But here’s the problem: in a neoliberal world, even the basic welfare state can look revolutionary. Most projections for the survival of free-market capitalism involve the creation of greater inequality, a smaller state sector and a lower-paid workforce.
It is, then, most likely not over some prolonged debt restructure process that a populist left government in Greece or Spain might clash with the Euro authorities and the local elites; rather, on “Scandinavian” issues like police demilitarisation, abortion, the re-regulation of the labour market or an attempt to provide basic humanitarian solutions for illegal migrants clamouring at the borders of both countries.
And I think Anthony Painter was suggesting this morning on Twitter that – as history has proven time and time again – mainstream left parties which become mainstream left governments have always had a tough time of it with respect to other, longer-term, power bases in society: especially the financial ones; in particular, the all too casually transnational ones.
And in general, when trying to faithfully enact their pre-election promises.

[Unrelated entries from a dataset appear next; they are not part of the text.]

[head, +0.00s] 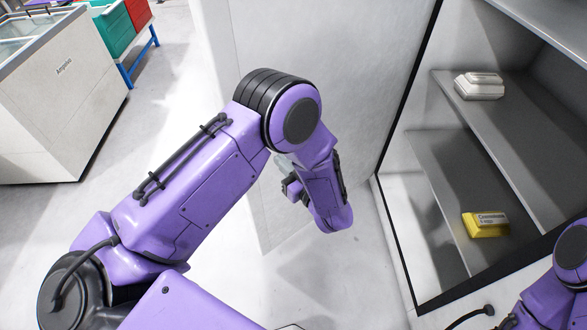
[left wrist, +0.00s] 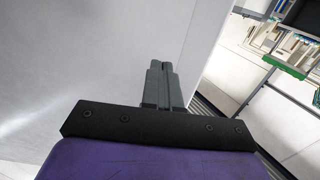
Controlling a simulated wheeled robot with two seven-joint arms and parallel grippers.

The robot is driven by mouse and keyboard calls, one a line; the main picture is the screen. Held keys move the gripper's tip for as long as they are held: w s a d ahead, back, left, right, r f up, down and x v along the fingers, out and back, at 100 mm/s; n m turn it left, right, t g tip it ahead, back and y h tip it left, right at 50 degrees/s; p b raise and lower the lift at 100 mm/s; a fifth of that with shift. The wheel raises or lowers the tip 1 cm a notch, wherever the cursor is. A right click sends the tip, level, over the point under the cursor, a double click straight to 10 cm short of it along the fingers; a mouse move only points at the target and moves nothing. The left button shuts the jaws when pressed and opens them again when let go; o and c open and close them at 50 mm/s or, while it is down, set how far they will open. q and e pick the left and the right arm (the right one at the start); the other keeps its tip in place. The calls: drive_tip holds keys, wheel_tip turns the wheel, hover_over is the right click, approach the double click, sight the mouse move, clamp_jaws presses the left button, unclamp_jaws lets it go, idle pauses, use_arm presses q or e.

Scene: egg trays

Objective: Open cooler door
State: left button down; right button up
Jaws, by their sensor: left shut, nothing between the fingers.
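The cooler door (head: 330,70) is a tall pale panel in the middle of the head view. It stands swung out to the left of the cooler opening, so the cooler's shelves (head: 465,110) are exposed. My left arm reaches in front of the door, and its wrist hides part of the panel. My left gripper (head: 283,163) is mostly hidden behind that wrist. In the left wrist view, its grey fingers (left wrist: 161,82) are together and empty, with the pale door panel (left wrist: 90,50) beyond them. I cannot tell whether they touch it.
A white box (head: 480,86) sits on the upper shelf and a yellow box (head: 485,224) on a lower one. A white chest freezer (head: 60,90) stands at left, with green and red bins (head: 115,30) behind it. The floor (head: 165,120) between freezer and door is clear.

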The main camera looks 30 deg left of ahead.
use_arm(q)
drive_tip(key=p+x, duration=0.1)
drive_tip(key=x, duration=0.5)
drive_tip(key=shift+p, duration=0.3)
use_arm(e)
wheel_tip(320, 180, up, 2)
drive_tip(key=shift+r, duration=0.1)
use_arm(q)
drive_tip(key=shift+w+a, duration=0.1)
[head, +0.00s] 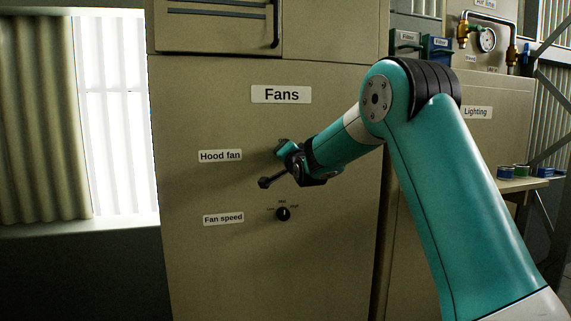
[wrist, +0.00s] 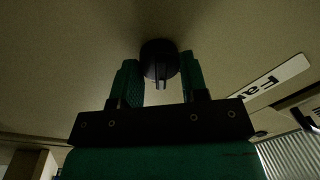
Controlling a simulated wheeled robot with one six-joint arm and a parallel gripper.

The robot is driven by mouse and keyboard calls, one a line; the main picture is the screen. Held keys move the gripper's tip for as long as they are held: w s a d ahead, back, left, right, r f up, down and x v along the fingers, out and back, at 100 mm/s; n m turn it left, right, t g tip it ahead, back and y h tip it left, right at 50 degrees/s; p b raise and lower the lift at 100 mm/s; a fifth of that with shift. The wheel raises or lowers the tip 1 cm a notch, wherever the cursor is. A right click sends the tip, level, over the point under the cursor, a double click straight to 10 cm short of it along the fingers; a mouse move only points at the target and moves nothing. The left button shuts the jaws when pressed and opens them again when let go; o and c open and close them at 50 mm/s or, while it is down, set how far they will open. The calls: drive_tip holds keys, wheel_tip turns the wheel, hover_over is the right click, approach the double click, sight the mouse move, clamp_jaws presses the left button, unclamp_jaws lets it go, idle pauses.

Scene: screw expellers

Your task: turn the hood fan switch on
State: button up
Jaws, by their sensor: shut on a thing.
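The hood fan switch (wrist: 158,58) is a round black knob on the beige panel, seen between my fingers in the wrist view. In the head view my gripper hides it, to the right of the "Hood fan" label (head: 220,156). My gripper (head: 282,149) reaches in from the right with its fingertips at the panel. In the wrist view my gripper (wrist: 160,72) has one green finger on each side of the knob and is shut on it. The knob's setting cannot be read.
The fan speed knob (head: 283,214) sits just below my gripper, beside the "Fan speed" label (head: 223,219). The "Fans" sign (head: 281,94) is above. A window (head: 112,120) with a curtain is at left. A "Lighting" cabinet (head: 490,140) stands at right behind my arm.

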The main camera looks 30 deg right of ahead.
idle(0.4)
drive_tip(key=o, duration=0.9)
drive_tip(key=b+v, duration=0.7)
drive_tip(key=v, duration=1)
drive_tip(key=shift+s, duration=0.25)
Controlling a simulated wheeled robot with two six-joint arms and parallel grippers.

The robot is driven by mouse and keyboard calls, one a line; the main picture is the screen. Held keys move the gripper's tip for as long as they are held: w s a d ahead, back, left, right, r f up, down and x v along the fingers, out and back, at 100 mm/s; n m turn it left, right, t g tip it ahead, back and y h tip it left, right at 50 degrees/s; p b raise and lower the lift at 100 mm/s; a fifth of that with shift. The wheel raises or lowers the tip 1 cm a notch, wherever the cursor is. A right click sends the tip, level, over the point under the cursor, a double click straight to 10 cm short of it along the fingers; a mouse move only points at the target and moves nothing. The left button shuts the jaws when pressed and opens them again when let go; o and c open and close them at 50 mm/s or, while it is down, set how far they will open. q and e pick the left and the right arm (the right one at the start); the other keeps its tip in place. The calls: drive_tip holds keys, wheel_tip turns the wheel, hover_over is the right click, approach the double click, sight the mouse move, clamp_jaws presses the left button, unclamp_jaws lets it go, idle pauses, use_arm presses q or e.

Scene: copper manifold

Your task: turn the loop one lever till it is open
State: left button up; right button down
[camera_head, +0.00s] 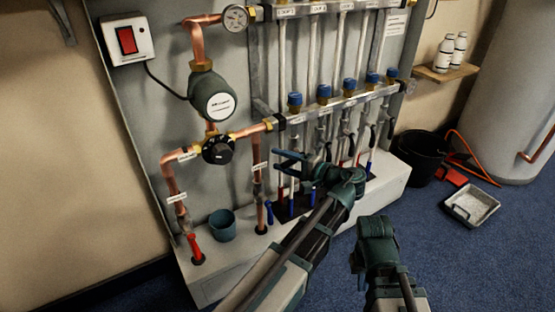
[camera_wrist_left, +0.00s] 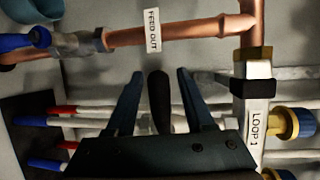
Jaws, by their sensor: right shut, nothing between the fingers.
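The loop one lever shows in the left wrist view as a black handle (camera_wrist_left: 158,100). It stands between the two spread fingers of my left gripper (camera_wrist_left: 157,98), with a gap on each side. The "LOOP 1" label (camera_wrist_left: 255,125) is on the bar to the right of it. In the head view my left gripper (camera_head: 287,163) is open at the left end of the lower manifold bar; its fingers and arm partly hide the lever there. My right gripper (camera_head: 358,266) is shut and empty, low at the front, away from the manifold.
The "FEED OUT" copper pipe (camera_wrist_left: 180,33) runs close by. Other black levers (camera_head: 351,143) hang in a row to the right, with blue caps (camera_head: 324,91) above. A black mixing valve (camera_head: 218,149) is at left. A bucket (camera_head: 420,155) and tray (camera_head: 472,205) are on the floor.

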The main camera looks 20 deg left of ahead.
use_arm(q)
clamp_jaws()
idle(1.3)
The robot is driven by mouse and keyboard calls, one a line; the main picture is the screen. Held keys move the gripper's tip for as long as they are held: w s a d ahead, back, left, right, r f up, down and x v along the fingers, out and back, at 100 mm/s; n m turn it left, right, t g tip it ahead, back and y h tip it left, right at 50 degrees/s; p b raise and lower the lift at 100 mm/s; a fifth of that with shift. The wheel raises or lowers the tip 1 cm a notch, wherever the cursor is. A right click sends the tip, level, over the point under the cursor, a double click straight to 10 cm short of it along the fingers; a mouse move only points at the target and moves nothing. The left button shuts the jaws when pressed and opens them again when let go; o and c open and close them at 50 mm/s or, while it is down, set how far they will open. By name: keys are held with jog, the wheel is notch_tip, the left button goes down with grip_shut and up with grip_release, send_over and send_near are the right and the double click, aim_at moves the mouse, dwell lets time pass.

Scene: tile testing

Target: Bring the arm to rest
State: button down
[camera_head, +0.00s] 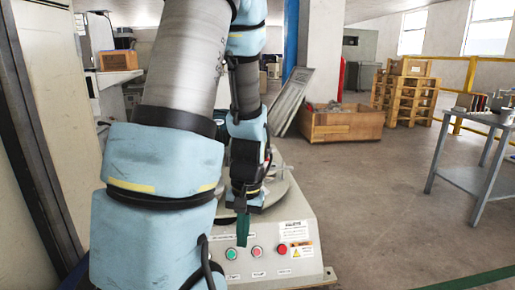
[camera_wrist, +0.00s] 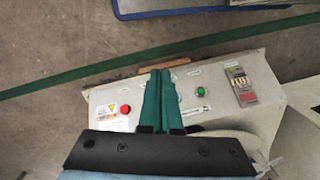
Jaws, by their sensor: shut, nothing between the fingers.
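My arm fills the left and middle of the head view, with light blue covers over its links. My gripper (camera_head: 243,243) hangs down in front of the machine's control panel, with its green fingers together and nothing between them. In the wrist view the two green fingers (camera_wrist: 163,73) lie side by side over the panel. I cannot tell how far they are from its surface. The testing machine (camera_head: 308,264) is a pale box with a round plate on top, partly hidden by my arm.
The panel has a green button (camera_head: 232,253), a red button (camera_head: 282,249) and a switch box (camera_wrist: 241,85). A grey metal table (camera_head: 468,180) stands at the right. A wooden crate (camera_head: 340,127) and stacked pallets (camera_head: 404,100) are behind. The floor between is clear.

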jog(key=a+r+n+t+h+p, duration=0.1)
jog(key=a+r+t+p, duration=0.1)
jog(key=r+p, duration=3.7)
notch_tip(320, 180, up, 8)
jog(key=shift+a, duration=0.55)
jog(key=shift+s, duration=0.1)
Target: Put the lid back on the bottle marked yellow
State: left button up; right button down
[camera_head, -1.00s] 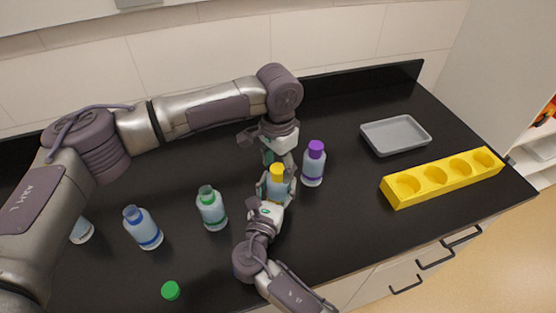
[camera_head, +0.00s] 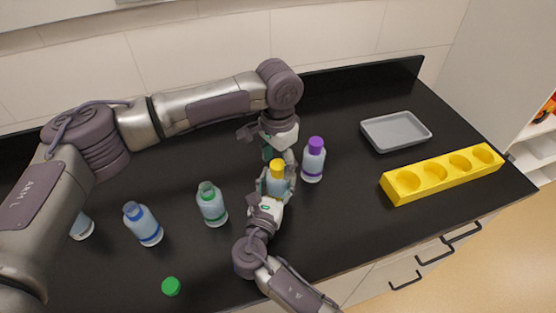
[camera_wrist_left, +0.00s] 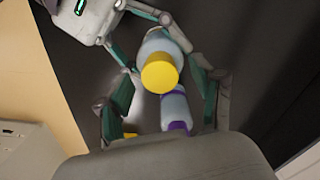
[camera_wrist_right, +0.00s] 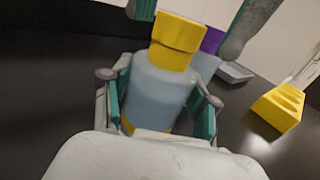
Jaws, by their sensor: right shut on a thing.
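The bottle marked yellow (camera_head: 275,186) stands about upright, with the yellow lid (camera_head: 277,167) on top of its neck. My right gripper (camera_wrist_right: 158,110) is shut on the bottle's body, one finger on each side. The yellow lid (camera_wrist_right: 177,42) sits above the fingers in the right wrist view, and I cannot tell how tightly it is seated. My left gripper (camera_wrist_left: 162,100) is open above the bottle, its fingers apart on either side of the lid (camera_wrist_left: 160,73) and not touching it. The bottle's lower part is partly hidden by my right gripper.
A purple-lidded bottle (camera_head: 313,163) stands close on the right. A green lid (camera_head: 171,286) lies at the front. A grey tray (camera_head: 396,147) and yellow rack (camera_head: 395,195) are at the right.

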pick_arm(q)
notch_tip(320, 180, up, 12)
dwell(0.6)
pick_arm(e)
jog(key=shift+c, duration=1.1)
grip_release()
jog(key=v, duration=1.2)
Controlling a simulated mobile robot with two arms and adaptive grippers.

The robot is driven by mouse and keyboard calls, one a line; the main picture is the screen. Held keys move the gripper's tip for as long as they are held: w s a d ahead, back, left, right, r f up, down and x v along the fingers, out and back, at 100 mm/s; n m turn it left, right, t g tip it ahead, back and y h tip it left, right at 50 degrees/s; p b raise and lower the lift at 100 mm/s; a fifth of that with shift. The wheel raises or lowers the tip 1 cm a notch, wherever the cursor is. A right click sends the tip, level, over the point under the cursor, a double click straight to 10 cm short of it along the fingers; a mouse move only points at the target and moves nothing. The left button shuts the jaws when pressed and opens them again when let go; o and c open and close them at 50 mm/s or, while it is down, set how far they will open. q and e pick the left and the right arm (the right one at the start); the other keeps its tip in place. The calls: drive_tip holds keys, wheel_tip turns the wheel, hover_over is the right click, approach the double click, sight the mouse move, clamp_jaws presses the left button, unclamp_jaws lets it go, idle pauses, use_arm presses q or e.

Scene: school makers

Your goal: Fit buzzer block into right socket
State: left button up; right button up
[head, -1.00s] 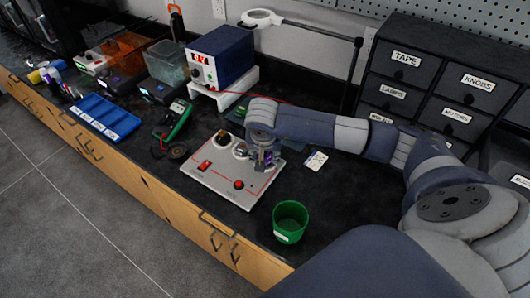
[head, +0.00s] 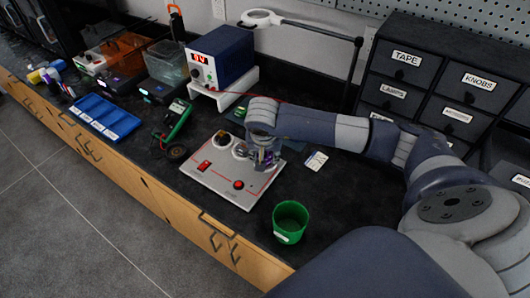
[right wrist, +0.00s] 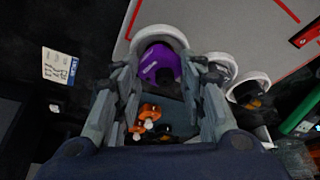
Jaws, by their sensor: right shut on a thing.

But my feeling would be that this was more a question of perception than reality.
As I replied:
What I really mean by the above is that if, for example, we take the case of the Tories over the past four or five years, while their rhetoric has given us the impression that they have everyone in the stratospheres of power who count always onside, in truth they have been equally incapable – objectively incapable – of dealing well with the difficulties their austerity has provoked.
It’s a necessary question Painter poses: can the left of populist rhetoric ever become the left of populist policies? But, on the other hand, the competence question, which so often undermines any tactical impulse to cuddly-ness in politics, exists these days just as much on the right.
The “stronger economy” they propose is a sham: it benefits very few. The increase in jobs clearly benefits the employers, especially when zero-hours contracts become an increasing norm. And for most of us, the halving or not of the deficit reverts to being a very technical question only policy wonks have the money and inclination to have the time to worry about.
Perhaps I should rephrase the question, then: can any political party which uses populist rhetoric ever turn it into populist policy?
Talk about the end of history: it looks far more, now, like the end of politics. Or government, at least.